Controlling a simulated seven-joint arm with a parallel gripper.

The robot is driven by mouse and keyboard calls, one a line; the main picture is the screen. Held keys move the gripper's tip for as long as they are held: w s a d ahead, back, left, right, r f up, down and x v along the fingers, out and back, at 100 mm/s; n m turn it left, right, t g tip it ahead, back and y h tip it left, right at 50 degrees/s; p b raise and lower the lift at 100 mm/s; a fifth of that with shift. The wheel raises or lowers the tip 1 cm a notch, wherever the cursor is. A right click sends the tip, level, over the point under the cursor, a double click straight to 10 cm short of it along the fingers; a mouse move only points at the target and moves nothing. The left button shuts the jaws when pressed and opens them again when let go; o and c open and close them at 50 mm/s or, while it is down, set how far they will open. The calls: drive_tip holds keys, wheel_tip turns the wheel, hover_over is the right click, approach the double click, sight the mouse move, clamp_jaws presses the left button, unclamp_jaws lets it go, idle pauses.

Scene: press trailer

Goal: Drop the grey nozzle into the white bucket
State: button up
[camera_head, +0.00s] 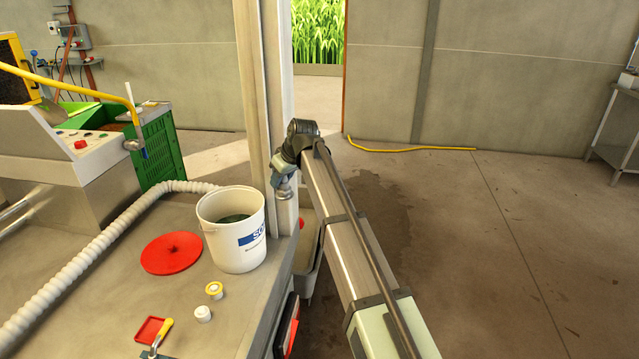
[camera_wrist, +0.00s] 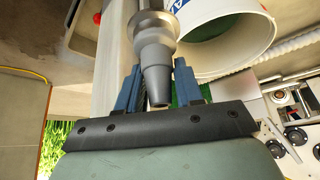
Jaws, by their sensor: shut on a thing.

· · ·

Short problem: Omit the pictures and retype exactly the lines from the one with "State: button up" through the final line, both ends included.

Exercise answer:
State: button up
[camera_head, +0.00s] 
[camera_wrist, +0.00s] 
Jaws, by their sensor: shut on a thing.

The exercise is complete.